The final element is understanding what happens to the data on its journey from creation to usage because at each point the data is being used for multiple purposes and in different ways.

The greater the emphasis on models and analytics as the tools to drive investing generates the requirement for more data to propagate them because it improves the accuracy of the outputs.

The diagram below summarises in a simplified format how data fits into the decision process in financial markets trading flow, which shows linear as well as cyclical properties, especially as the realisation grows that historic data takes an increasingly higher place in the data value hierarchy. It also reflects the roles played by Reference, Alternative Data and ESG Data, much of which comes from corporations.


Data businesses can produce higher margins than the process which created the data in the first place, though of course without the ‘events’ there is no data business. Based on our consulting work with exchanges and inter-dealer brokers data usage proactively drives business back to the data source allowing a virtuous circle to develop. In itself this is a strong reason to build a successful data business.

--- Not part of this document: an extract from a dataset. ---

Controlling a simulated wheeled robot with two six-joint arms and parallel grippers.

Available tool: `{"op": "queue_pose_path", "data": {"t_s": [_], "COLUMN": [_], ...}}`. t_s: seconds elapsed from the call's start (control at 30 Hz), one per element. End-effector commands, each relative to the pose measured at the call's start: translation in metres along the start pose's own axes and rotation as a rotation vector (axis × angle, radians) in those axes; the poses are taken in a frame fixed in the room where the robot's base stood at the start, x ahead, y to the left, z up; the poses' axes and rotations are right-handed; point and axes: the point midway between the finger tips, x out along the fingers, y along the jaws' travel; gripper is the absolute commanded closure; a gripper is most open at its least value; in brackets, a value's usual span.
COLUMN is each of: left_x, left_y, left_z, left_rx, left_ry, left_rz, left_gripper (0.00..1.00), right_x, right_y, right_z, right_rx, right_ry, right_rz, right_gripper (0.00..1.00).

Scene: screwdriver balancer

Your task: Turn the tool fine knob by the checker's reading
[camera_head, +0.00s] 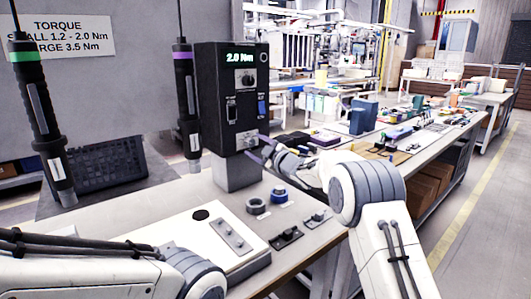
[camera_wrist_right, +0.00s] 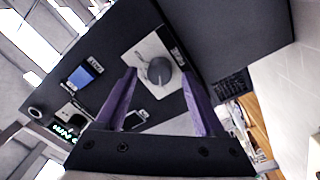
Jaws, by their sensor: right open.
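The black checker (camera_head: 222,110) stands on a grey post on the bench and reads "2.0 Nm" in green. A dark knob (camera_head: 245,78) sits below its display. A grey round knob (camera_wrist_right: 158,70) on a pale plate low on its face shows in the right wrist view. My right gripper (camera_head: 257,147) is open at that lower plate (camera_head: 247,141), its purple fingers on either side of the knob; contact cannot be told. Two black screwdrivers hang upright, one with a green band (camera_head: 40,120), one with a purple band (camera_head: 187,105). My left gripper is out of view.
A torque sign (camera_head: 62,38) gives SMALL 1.2 - 2.0 Nm and LARGE 3.5 Nm. My left forearm crosses the lower left.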

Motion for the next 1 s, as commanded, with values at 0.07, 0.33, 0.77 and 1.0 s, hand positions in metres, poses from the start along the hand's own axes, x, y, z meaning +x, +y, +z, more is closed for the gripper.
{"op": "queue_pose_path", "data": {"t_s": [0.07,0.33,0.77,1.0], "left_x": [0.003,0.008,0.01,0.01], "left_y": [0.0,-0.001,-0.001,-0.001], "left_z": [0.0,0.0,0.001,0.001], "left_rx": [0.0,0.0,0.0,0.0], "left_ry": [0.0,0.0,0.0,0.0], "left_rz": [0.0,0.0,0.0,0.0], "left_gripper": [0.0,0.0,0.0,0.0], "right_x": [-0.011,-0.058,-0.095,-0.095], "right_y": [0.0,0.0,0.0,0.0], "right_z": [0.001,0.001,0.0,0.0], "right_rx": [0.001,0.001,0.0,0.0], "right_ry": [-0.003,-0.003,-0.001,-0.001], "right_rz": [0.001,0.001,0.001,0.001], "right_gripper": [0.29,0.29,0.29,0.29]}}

To summarise the core foundation stones of the business we need to:

1.Understand and properly value the data owned

2.Create a business positive environment that encourages data utilisation, after all the data consumers are subscribing because they want the data to make money themselves. This must never be forgotten

3.Know the clients, why and how they use the data. This is all about following the workflows and where your data fits into the process, and it is constantly changing

4.Realise in financial markets and other industries adding value to the data via analytics, benchmarks, and other ways not only increases the margins on the data, it expands the client base and generates higher revenue.

In today’s world, not matter what the business or industry, future success is being driven by decisions based on the extraction of an increasing amount of data.

Gaining a competitive edge is about maximising value as either the supplier or the consumer.